A typical product of the Soviet Union, Czeslaw Znamiersawki was a Lithuanian who was born in Latvia, studied in St. Petersburg, and then settled in Vilnius for the rest of his life. He actively worked with the Soviet Government in the early years after the revolution, both as an artist and as a Chairman of Proletariat Culture in Latvia for a number of years. He mainly painted landscapes and city scenes, and he was extremely prolific. Over the approximately 60 years of his career, as first a student and then a professional artist, he painted over 2000 paintings that can now be found in art galleries across the globe.
There were a number of Croatian schools of art during the communist period, and Julije Knifer was at the forefront of one of them – the Gorgona Group. Social realism never really took hold in Tito’s Yugoslavia, so several independent movements were able to develop. The Gorgona Group represented the Croatian avant-garde, and Knifer was one of its founding members. They rejected traditional art forms, and instead explored new methods and shapes. Knifer’s characteristic shape was the meander, an abstract, path-like shape that he explored in various media and with various techniques.

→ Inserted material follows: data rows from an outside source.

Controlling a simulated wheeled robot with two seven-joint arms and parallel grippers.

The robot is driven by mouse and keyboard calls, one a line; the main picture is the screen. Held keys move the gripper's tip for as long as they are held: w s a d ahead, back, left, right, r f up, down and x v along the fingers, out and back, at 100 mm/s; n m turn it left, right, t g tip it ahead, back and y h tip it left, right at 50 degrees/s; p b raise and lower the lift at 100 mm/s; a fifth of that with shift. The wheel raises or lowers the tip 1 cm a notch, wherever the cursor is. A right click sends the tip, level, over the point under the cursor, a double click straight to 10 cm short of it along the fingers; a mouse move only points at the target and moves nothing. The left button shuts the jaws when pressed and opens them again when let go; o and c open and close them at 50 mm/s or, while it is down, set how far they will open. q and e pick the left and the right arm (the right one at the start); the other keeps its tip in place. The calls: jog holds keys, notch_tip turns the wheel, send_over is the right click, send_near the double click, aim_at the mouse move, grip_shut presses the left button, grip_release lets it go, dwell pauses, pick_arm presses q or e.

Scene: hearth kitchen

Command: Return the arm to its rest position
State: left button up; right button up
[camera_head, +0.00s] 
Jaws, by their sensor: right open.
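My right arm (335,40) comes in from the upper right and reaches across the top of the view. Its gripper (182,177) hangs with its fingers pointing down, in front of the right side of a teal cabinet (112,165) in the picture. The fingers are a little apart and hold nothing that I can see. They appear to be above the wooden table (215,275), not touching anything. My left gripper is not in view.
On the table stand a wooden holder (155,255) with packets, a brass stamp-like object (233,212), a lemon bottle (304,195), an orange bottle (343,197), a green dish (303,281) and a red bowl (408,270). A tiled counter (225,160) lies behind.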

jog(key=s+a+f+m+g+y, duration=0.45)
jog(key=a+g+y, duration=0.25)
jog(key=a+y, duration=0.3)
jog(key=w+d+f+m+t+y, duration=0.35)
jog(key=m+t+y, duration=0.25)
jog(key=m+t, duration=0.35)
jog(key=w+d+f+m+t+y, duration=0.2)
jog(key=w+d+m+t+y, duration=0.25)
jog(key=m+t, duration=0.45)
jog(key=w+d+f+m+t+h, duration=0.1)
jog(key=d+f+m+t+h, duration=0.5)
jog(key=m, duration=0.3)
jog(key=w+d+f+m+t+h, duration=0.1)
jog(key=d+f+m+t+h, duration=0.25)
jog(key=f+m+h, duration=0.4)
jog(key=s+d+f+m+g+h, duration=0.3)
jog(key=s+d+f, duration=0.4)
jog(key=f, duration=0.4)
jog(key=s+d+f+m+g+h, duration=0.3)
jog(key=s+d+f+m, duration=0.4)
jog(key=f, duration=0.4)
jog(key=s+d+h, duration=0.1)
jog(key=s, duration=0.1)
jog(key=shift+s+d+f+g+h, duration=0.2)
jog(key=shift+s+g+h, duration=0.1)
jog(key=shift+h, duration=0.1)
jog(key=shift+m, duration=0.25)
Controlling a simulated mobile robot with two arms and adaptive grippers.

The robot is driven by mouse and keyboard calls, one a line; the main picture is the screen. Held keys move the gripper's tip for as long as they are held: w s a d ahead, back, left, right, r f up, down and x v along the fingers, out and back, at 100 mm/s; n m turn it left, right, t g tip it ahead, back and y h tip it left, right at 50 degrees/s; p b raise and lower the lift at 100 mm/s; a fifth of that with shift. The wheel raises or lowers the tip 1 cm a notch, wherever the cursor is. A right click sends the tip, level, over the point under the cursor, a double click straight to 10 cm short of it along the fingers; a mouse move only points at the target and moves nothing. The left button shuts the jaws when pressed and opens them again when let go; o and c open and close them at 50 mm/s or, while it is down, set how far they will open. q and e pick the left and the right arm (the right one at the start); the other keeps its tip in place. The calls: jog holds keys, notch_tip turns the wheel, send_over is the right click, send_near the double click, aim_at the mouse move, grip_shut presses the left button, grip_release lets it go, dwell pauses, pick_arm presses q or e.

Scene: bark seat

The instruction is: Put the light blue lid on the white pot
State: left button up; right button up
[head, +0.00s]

Vangjush Mio was an Albanian impressionist painter who happened to work during the communist era in Albania. In Mio’s case, however, the regime did not stop his rise to fame. He was another landscape painter, and many Albanian cities became the models for his paintings – a theme that the regime could use to promote national pride. He was from the city of Korce and often chose to represent his hometown, but he got his techniques and stylistic influences from the West – specifically in Italy, where he studied Italian impressionism. In the middle of his studies, he returned to Albania briefly and ended up teaching art at a high school, where one of his students was Enver Hoxha – the man who would become the socialist leader of Albania.
Anastas Konstantinov, a contemporary Bulgarian painter, started painting in the last decade of communism, and his art from then was largely defined by his resistance to the regime. After graduating with a masters degree in fine arts in 1982, he began to paint work that reviewers called “violent and “grotesque”, all in response to what he saw as the dark reality that communism and the Bulgarian Communist Party in particular forced him and his countrymen to live in. Painting was his way of trying to buck off the regime, and it succeeded in getting one of his exhibitions shut down by the Party in 1986.
While Kazimir Malevich was already an established artist by the time the Soviets took over in 1917, he played an important role in the world of Soviet art before his death in 1935. He created the avant-garde Suprematist movement, in addition to being one of the early initiators of geometric abstract art, none of which was at all like the social realism that the Soviets were trying to promote. However, he eventually decided not to fight against the regime, and through that decision he was able to keep working as a painter and a teacher for a while. His abstract painting, which quickly gained international renown, was later banned when the authorities declared that abstract art was too bourgeois.
Oscar Rabin is an ideal example of an artist whose hate, rather than love, for his socialist nation inspired much of his work. He was an early member of the non-conformist movement in the Soviet Union, and he used the absurdity of life under communism as the main theme in much of his work. He was a part of the Lianozovo Group, which centered themselves in a former camp barracks and were in effect the center of the Soviet intelligentsia. Rabin helped to organize the Bulldozer Exhibition, a show of dissident art that the Soviet police broke up with bulldozers and water cannons.
Now both residents of the United States, Vitaly Komar and Alexander Melamid started their tandem career in Moscow after graduating from the Moscow Art School in 1960. They are conceptualist artists, so nowadays their work encompasses performance art, poetry, and several other genres, in addition to simply painted works. When they started off, however, they founded a style that they called Sots Art, which combined Soviet Pop, Dadaism, and Socialist Realism to create something completely new. They drew quite a bit of negative attention from the government (with a painting called Double Self-Portrait that mimicked portraits of Lenin and Stalin, for example), though, and eventually emigrated in 1977.
Anatoly Zverev lived a short and difficult life in Moscow as a part of the non-conformist movement and the founder of Russian Expressionism in the 1960s. While his work, which is often compared to that of Jackson Pollock, was quickly appreciated abroad, the Soviet government did not look kindly upon it, particularly after a self-portrait of his was published in Life magazine opposite a portrait of Lenin by a highly-regarded social realist artist. Khrushchev, the General Secretary at the time, closed off Zverev’s options, and he had to live protected and supported by a circle of his friends before his death in 1986. However, he was incredibly well respected and appreciated during his life, by his friends, fans in his own country, and by the international art world.